Because they insist on self-reliance, they refuse to hire black workers, so local residents could have all the job opportunities. Therefore in Orania, it is the whites who do the farming, which is quite different from the past when Afrikaners lived rather luxuriously and had many black workers in their homes.

"So, is the hearsay true that you refuse to let blacks work in your town?" Everything in this town is tangled with racial problems.

"I have to honestly admit it," Boshoff II replies, "but now you should know why."

 

Communal prosperity

But do I really know the answer? Or, does the answer change as time goes by or as political power shifts from one racial group to another? The friendliness of the townspeople brushed away our watchfulness, but at the same time some locals' criticism of the blacks seemed appropriate from a certain viewpoint, but also rather frightening, as though it foreshadows an uncertain future.

Renus was as positive as other people about the town's future, but they might have forgotten something: with proper education, the future of the blacks might not be the same.

"Orania faces a great challenge ahead." On our last day, Eleanor Lombard, the spokesperson for the Orania Movement, accompanied us to the town's walnut field, where we caught some photos of farmers working, and then saw us off. "However, we're still full of hope, because this walnut field which we started a few years ago with only one seedling is now full of adult trees.

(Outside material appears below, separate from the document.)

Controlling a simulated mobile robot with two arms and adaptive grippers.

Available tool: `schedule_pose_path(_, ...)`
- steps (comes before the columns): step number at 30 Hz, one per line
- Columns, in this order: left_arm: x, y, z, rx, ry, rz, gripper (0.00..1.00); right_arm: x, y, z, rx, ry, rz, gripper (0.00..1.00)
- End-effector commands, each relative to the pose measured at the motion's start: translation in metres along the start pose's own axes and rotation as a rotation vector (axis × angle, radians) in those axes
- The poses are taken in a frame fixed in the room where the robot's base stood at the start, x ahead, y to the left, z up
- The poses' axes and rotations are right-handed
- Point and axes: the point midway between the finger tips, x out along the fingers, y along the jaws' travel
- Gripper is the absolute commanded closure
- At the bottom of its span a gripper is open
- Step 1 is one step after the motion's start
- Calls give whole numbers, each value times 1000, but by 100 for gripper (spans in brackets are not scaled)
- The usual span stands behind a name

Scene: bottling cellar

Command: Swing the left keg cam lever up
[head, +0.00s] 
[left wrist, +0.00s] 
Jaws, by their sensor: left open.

And it is bringing us close to US$8 million in profits a year!" As the photographer was taking pictures, Eleanor couldn't hide her pride.

"If you happen to use this photograph," she smiled, "you can write the caption, 'This walnut field symbolizes Orania's thriving future.'"

I also hope so. But the precondition is that if Afrikaners thrive again and become the dominant group, they still have to respect multiculturalism and give everyone a fair chance.